● **What you should do**:
Locate the lines of the listing below that hold "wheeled", then copy each of them.

● **Given records**:

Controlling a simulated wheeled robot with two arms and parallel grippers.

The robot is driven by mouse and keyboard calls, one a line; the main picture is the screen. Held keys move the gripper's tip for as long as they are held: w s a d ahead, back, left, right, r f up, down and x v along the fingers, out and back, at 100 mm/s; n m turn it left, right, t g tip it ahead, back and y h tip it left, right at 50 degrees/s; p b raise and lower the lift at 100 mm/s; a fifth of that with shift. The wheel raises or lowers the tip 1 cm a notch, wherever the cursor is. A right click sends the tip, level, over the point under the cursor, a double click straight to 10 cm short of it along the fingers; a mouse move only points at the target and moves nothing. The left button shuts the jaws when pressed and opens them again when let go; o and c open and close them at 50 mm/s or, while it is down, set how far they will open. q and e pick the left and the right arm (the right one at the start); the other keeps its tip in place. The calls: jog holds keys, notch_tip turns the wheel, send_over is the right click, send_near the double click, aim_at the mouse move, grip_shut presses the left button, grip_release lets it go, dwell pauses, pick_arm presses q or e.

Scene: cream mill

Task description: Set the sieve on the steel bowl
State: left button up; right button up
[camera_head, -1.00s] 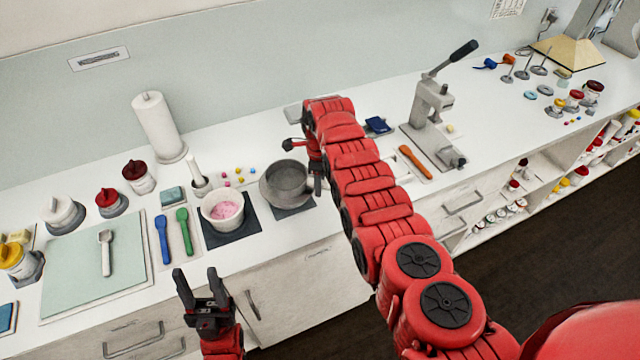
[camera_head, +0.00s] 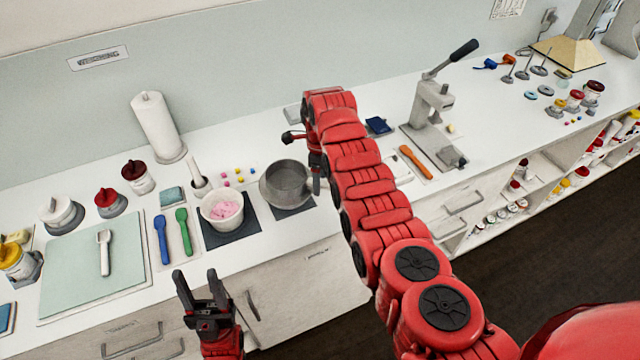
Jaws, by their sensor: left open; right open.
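The grey steel bowl (camera_head: 271,193) stands on a dark mat on the counter, just left of my right gripper. A round grey rim shows at its top; I cannot tell whether this is the sieve resting on the bowl or the bowl's own rim. No separate sieve is clear elsewhere. My right gripper (camera_head: 317,180) is open beside the bowl's right edge, partly hidden by my arm; whether it touches the rim cannot be told. My left gripper (camera_head: 197,284) is open and empty, in front of the counter's front edge, away from the bowl.
A white bowl with pink contents (camera_head: 222,219) stands close left of the steel bowl. Blue (camera_head: 161,240) and green (camera_head: 184,231) spatulas lie further left, near a pale green board (camera_head: 75,270). A lever press (camera_head: 432,115) stands right of my right arm.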

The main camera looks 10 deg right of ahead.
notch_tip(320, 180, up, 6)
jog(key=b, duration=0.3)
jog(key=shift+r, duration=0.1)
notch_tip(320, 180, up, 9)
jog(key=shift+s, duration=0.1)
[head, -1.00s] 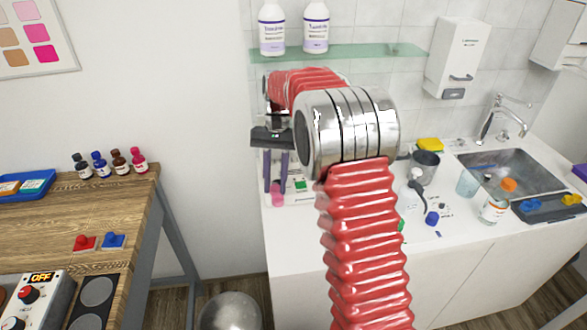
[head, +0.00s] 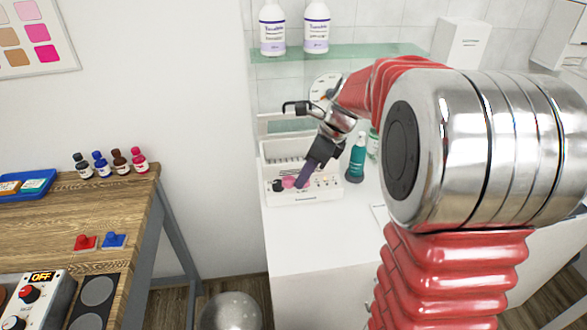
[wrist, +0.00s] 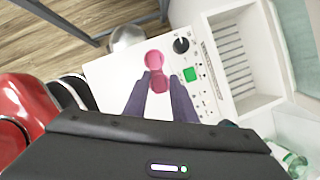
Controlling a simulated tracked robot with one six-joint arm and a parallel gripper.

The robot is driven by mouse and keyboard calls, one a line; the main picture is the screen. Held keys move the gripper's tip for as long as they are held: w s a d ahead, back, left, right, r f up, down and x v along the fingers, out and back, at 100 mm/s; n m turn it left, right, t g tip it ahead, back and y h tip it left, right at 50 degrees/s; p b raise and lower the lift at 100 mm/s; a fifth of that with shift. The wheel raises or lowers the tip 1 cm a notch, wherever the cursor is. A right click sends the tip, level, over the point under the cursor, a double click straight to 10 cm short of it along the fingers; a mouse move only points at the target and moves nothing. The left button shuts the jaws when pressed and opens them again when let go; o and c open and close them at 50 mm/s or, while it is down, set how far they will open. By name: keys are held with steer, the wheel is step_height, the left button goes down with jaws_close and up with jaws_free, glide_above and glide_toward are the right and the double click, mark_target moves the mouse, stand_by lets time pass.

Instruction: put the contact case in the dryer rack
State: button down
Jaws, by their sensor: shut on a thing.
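The contact case (head: 289,182) is pink with two round caps. It also shows in the wrist view (wrist: 154,60), between the tips of my gripper (wrist: 158,82). My gripper, with purple fingers (head: 303,182) in the head view, is shut on the case. The dryer rack (head: 280,199) is a white box with a slotted tray at its back and a control panel in front. In the wrist view, the rack (wrist: 211,55) lies right of the case. The case appears in front of the control panel, outside the slotted tray. Its height above the counter is unclear.
A teal bottle (head: 356,160) stands right of the rack. A glass shelf (head: 380,50) with two white bottles hangs above. The white counter (head: 310,240) is clear in front of the rack. My arm hides the sink area. A wooden table (head: 60,210) stands at left.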

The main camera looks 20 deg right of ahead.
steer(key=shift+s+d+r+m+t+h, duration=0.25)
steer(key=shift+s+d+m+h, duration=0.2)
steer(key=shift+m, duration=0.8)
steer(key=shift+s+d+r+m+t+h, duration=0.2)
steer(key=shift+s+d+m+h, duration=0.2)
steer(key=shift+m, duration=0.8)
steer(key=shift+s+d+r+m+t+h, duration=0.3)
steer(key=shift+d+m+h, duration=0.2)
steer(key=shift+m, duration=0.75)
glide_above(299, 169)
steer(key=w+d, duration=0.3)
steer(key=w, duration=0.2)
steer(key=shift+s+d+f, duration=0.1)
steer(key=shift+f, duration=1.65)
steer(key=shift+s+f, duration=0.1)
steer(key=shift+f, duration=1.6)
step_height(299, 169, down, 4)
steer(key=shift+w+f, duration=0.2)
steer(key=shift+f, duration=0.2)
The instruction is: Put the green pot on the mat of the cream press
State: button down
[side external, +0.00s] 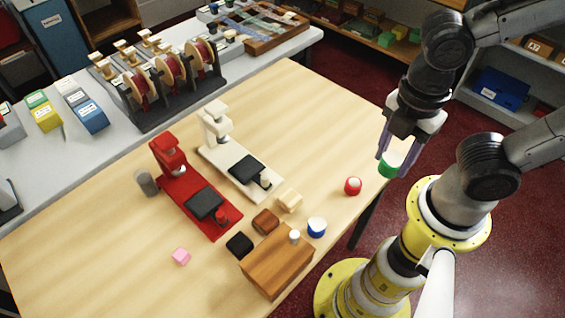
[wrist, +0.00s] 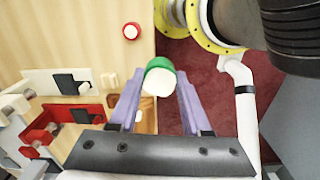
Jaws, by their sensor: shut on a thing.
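The green pot (side external: 391,164), green with a white end, is between the fingers of my gripper (side external: 389,160), near the table's right edge. In the wrist view the pot (wrist: 159,66) sits between the purple fingertips of my gripper (wrist: 158,88), held clear of the table. The cream press (side external: 217,125) stands on the table to the left, with a dark mat (side external: 247,170) on its cream base. In the wrist view the cream press's mat (wrist: 67,84) is at the left.
A red press (side external: 170,160) with its own dark mat stands beside the cream one. A red pot (side external: 353,186), a blue pot (side external: 317,227), small blocks and a wooden block (side external: 277,265) sit nearby. The table (side external: 310,110) is clear behind the cream press.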

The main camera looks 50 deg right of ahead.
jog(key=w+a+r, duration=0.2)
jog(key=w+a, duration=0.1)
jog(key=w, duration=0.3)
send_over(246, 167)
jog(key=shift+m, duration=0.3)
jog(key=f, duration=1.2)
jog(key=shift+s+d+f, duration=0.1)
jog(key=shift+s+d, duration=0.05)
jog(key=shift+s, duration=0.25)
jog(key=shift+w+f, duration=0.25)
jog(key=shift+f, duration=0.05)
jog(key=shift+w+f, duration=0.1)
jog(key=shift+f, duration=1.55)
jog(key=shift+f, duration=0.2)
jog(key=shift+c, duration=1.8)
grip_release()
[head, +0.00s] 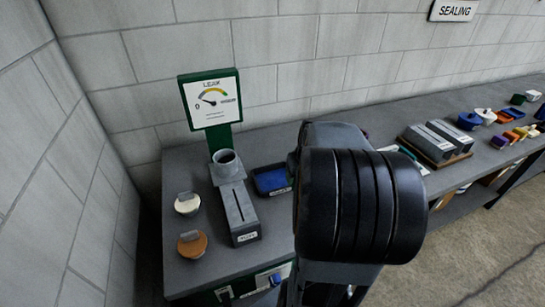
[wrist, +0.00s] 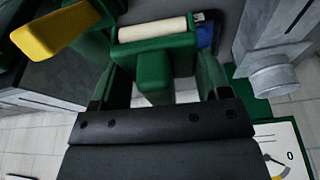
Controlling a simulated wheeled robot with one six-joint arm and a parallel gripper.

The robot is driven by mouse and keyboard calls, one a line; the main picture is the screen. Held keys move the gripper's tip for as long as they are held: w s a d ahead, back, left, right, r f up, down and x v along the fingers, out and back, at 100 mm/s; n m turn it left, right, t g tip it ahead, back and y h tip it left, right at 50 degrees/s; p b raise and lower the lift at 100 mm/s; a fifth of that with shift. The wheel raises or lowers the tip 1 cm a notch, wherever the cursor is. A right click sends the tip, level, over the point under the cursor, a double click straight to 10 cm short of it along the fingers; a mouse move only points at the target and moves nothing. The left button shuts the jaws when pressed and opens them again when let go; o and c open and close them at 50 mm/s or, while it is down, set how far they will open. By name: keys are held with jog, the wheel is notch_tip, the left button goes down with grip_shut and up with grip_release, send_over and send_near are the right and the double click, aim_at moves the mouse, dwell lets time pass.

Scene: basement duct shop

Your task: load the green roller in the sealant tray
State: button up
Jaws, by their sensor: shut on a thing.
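The green roller has a cream sleeve (wrist: 155,28) and a green body (wrist: 153,68), seen in the wrist view. My gripper (wrist: 158,88) is shut on its green part, with one finger on each side. The sealant tray (head: 270,181) is blue and sits on the bench right of the grey duct piece in the head view. A blue patch, likely the tray, shows beside the roller's right end in the wrist view (wrist: 206,36). I cannot tell whether the sleeve touches it. In the head view my arm hides the gripper and the roller.
A grey duct piece with a round collar (head: 236,205) stands close to the tray, before a green leak gauge board (head: 211,100). Two round-lidded pots (head: 188,204) (head: 192,244) are at the left. A yellow thing (wrist: 52,32) shows in the wrist view. Grey boxes (head: 436,141) stand farther right.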

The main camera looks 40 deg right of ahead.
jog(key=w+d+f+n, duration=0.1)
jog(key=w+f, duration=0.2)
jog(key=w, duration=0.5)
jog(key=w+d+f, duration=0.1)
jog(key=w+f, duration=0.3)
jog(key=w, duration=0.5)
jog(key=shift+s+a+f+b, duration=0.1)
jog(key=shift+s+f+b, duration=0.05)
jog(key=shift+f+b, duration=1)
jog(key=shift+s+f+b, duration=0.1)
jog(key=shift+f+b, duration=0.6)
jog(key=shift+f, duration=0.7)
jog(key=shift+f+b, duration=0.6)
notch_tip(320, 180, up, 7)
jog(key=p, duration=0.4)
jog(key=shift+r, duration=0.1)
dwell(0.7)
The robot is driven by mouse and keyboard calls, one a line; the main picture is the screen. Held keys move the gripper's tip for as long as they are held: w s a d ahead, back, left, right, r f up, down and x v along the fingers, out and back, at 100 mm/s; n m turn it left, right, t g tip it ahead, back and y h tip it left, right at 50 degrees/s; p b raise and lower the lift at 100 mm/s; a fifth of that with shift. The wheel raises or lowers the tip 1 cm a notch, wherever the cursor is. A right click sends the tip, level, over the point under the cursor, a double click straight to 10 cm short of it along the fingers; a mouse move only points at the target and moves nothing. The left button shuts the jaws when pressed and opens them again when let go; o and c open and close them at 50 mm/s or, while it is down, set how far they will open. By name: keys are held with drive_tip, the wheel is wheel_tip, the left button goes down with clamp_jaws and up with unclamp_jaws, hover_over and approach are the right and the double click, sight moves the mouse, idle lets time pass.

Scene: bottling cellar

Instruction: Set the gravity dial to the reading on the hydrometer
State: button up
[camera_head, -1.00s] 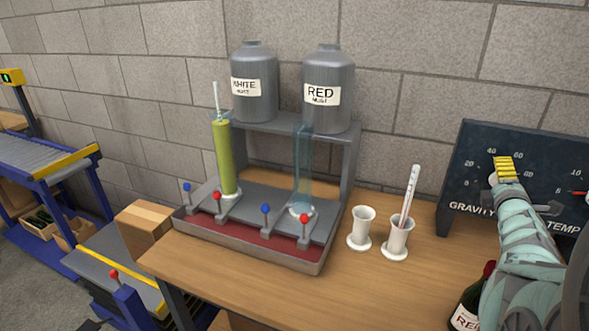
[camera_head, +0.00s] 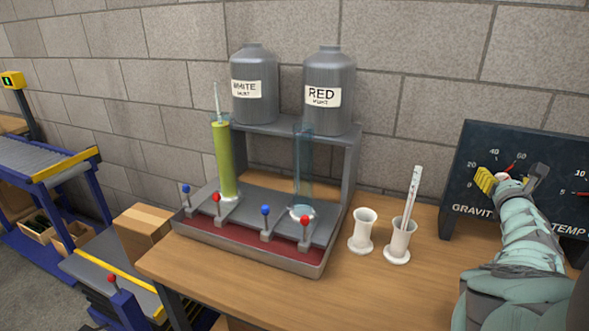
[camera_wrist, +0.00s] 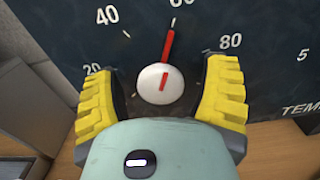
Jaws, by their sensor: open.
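The gravity dial is on a dark panel (camera_head: 475,150) at the right. Its white knob (camera_wrist: 155,86) has a red pointer that points almost at 60 in the wrist view. My gripper (camera_wrist: 162,97) is open, with one yellow-padded finger on each side of the knob; no contact is visible. In the head view my gripper (camera_head: 513,179) is in front of the dial and partly covers it. The hydrometer (camera_head: 217,100) stands with its pale stem out of the yellow-green cylinder (camera_head: 224,160) at the left. Its reading is too small to make out.
A second, bluish cylinder (camera_head: 302,170) stands on the grey tap stand (camera_head: 345,185), under white and red must tanks. Two white cups (camera_head: 362,232) stand between stand and panel; one holds a glass stem (camera_head: 412,195). A temperature dial is right of the gravity dial.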

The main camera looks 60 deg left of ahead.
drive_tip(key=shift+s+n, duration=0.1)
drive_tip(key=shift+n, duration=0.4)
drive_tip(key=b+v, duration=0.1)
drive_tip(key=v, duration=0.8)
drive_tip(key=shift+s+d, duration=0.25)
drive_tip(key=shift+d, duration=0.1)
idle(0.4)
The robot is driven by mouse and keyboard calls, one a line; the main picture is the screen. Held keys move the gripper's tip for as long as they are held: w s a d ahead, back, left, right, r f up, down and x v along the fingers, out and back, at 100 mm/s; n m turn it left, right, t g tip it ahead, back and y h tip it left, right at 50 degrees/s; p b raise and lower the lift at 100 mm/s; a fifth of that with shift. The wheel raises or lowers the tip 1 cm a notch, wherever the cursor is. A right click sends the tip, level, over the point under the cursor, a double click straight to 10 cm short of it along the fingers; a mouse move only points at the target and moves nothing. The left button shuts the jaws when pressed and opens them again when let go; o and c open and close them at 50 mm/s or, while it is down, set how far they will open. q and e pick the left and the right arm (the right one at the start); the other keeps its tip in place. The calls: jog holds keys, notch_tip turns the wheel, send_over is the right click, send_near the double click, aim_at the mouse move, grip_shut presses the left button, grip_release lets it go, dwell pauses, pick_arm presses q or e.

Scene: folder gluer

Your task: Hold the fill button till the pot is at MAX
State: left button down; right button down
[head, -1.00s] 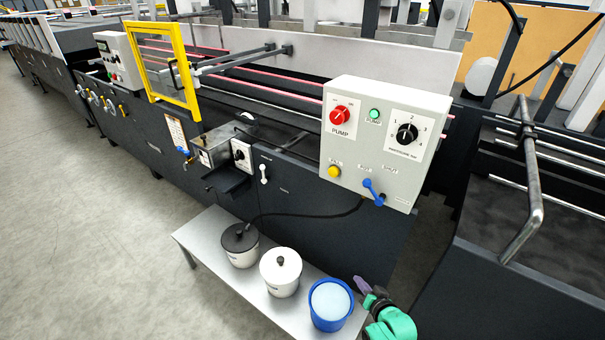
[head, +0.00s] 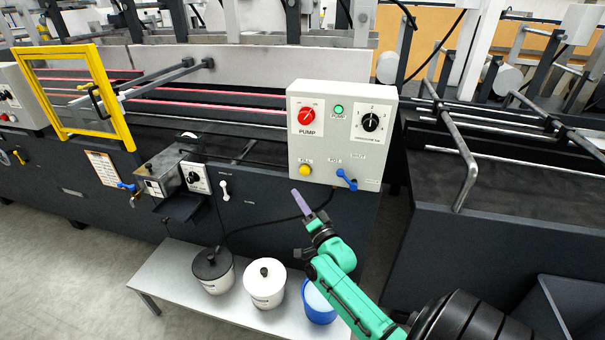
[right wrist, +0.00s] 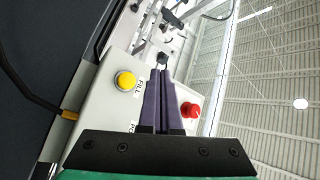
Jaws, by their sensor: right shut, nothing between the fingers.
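The yellow fill button (head: 305,170) is at the lower left of the grey pump panel (head: 322,150); it also shows in the right wrist view (right wrist: 125,81), left of my fingers. My right gripper (head: 297,194) is shut and empty, with its purple fingers just below the button, apart from it in the picture. The fingers also show in the right wrist view (right wrist: 161,72). A metal box-shaped glue unit (head: 163,182) sits on the machine, left of the panel; no level inside it can be read. My left gripper is not in view.
The panel also has a red pump knob (head: 307,116), a green lamp (head: 339,110), a black selector (head: 371,122) and a blue lever (head: 347,180). Below, a bench (head: 165,275) carries a dark-lidded pot (head: 212,268), a white-lidded pot (head: 264,285) and a blue bucket (head: 319,308).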

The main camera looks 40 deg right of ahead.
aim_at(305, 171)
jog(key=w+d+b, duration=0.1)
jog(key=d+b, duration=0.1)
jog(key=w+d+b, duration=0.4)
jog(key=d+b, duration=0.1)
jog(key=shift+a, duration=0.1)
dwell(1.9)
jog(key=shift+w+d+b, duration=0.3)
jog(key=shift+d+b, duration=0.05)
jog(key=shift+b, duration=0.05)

● **Result below**:
Controlling a simulated wheeled robot with two arms and parallel grippers.
Controlling a simulated wheeled robot with one six-joint arm and a parallel gripper.

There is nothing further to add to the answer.